I definitely have an affinity for appetizers. Not sure why, but I love any excuse to make them like a party or a shower. These jalapeño cream cheese wontons are amazing — they taste like a cross between a little sushi bite and a crab rangoon.
But no sushi is involved. Nope, no raw fish, and no crab. Just cream cheese, diced fresh jalapeños, a little sriracha, and wonton wrappers. Don't you just love sriracha? I could drink it. Like a cocktail. OK, maybe not straight but definitely in a cocktail.
The wontons are so easy (and fun) to assemble. Personalize them by adding more or less jalapeños and sriracha. My husband hates heat but he loved these. It's just enough to taste but not overpowering.
Jalapeño Cream Cheese Wontons
Makes about 48 wontons
1 (8-ounce) block cream cheese, at room temperature
2 jalapeño peppers, washed and diced
1 squirt sriracha
1 package wonton wrappers
2 tablespoons soy sauce
1 teaspoon sesame oil
1 teaspoon honey
1 teaspoon balsamic vinegar
- Preheat oven to 400°F. In a medium-sized bowl, combine cream cheese, diced peppers, and sriracha using a fork.
- Lie out a wonton wrappers flat.
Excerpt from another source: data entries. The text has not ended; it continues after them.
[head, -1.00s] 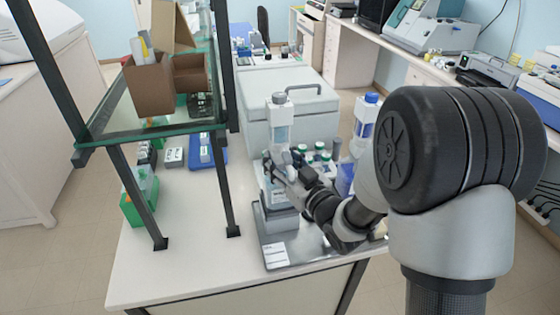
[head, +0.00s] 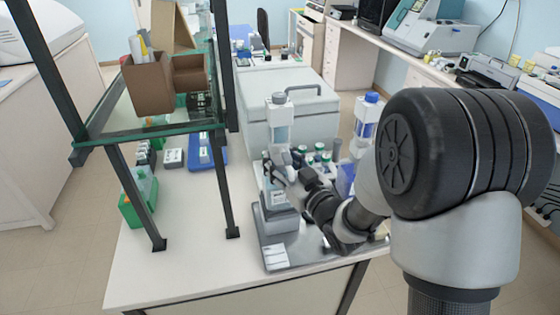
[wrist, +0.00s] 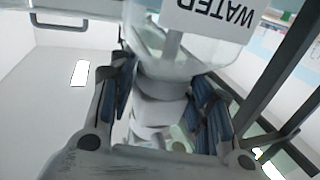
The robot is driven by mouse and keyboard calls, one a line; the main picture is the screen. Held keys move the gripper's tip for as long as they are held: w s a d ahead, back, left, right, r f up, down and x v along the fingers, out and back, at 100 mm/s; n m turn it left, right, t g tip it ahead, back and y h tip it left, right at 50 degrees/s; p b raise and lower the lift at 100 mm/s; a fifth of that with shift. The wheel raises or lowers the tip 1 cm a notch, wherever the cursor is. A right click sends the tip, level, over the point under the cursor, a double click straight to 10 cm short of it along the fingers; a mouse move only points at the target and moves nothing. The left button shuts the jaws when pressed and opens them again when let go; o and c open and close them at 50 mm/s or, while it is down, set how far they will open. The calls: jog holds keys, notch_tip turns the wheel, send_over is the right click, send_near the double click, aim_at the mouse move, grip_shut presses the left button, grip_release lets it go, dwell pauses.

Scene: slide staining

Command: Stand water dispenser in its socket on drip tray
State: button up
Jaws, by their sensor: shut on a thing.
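The water dispenser (head: 277,197) is a clear bottle with a pale top, upright in the head view. Its WATER label (wrist: 208,18) shows upside down in the wrist view. My gripper (head: 277,172) is shut around its narrower middle; the blue-padded fingers (wrist: 165,88) lie on both sides of it in the wrist view. The drip tray (head: 305,252) is a flat grey metal plate at the table's front. A grey socket block (head: 281,223) stands on its left part, directly below the dispenser. I cannot tell whether the dispenser's base touches or enters the block.
A second bottle with a blue cap (head: 366,112) stands to the right, partly behind my arm. Several green-capped small bottles (head: 320,156) stand behind the gripper. A large grey box (head: 310,110) is at the back. A dark-framed shelf (head: 150,134) rises on the left.

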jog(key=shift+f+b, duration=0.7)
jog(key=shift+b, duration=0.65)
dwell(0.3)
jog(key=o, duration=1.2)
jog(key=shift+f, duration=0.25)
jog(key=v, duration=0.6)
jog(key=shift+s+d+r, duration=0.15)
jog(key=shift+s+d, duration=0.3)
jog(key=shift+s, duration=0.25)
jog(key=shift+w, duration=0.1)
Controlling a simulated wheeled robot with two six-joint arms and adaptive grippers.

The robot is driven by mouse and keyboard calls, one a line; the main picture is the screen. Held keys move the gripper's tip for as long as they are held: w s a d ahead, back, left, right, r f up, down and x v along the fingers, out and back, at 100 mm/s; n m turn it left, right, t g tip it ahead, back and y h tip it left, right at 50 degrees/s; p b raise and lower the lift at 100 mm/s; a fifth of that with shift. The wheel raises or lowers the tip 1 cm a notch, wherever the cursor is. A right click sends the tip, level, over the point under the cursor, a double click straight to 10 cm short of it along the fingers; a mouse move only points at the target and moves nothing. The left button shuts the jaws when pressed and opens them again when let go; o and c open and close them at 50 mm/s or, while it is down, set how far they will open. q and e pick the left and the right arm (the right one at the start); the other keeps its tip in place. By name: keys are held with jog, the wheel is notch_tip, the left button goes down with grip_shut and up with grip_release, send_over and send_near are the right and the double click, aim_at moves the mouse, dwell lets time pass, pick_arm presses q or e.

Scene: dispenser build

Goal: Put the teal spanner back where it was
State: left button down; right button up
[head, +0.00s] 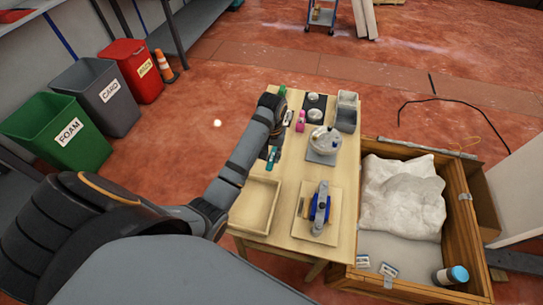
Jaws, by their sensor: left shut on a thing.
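My left arm reaches over the left edge of the wooden table, and its left gripper (276,138) is small, dark and partly hidden by my wrist. It is shut on a thing, which looks like the teal spanner (272,158) at the table's left side. The exact grip and the spanner's height above the table are hard to tell. A pink object (300,121) and a green object (282,91) are near my wrist. My right gripper is not in view.
The table (290,172) also bears an empty wooden tray (258,205), a board with a blue and grey device (320,208), a round clear-topped device (325,140) and a grey bin (346,112). A wooden crate (462,205) with white sacks stands to the right.

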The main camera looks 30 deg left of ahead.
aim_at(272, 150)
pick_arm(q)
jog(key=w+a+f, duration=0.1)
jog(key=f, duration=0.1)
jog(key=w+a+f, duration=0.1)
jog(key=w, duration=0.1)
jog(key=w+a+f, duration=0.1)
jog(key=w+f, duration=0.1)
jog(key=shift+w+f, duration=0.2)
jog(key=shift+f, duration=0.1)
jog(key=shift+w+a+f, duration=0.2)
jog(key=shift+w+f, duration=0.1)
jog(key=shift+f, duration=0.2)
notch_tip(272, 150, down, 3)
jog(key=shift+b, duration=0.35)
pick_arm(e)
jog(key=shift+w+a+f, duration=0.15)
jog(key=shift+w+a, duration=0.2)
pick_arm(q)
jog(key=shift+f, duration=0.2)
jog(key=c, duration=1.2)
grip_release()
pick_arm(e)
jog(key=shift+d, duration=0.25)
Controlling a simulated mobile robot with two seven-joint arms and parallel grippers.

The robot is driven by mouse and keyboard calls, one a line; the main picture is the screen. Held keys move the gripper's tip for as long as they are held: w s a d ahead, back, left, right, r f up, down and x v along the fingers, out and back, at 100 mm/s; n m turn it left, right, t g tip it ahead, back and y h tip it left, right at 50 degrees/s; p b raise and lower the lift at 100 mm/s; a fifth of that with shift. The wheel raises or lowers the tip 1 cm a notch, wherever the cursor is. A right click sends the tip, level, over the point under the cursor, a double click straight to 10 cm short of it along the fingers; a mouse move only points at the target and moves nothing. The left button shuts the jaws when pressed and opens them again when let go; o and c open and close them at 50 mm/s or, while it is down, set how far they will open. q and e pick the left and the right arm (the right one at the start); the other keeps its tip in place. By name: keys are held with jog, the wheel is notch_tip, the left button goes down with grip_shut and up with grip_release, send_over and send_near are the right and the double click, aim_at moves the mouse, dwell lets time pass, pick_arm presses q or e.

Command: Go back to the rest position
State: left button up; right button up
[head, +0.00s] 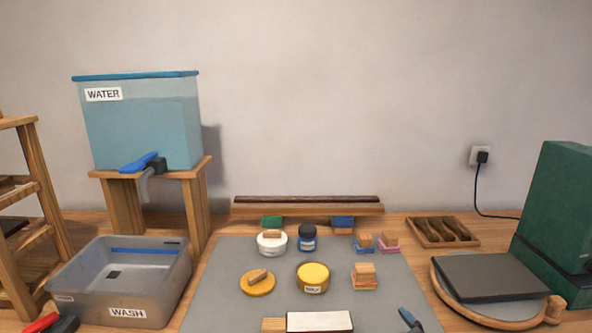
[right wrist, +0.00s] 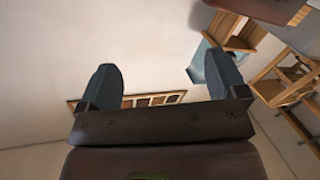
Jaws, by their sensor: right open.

Outline the edges of each wonton wrapper with water using a pastry brush or your finger. Put about a teaspoon of filling in the center; then fold the bottom corner of the wonton over to the top corner and press slightly to seal and form a triangle. Next, fold the left corner toward the center, then the right corner toward the center, and secure by adding a little water form a seal. Keep a lightly damp paper towel over the wontons until they're all ready to bake.
- Transfer wontons to a baking sheet, separating them 1 inch apart. Bake for 8-10 minutes, until lightly brown.
- For the dipping sauce: In a small bowl, whisk together the soy sauce, sesame oil, honey and vinegar.
- Serve warm wontons with dipping sauce.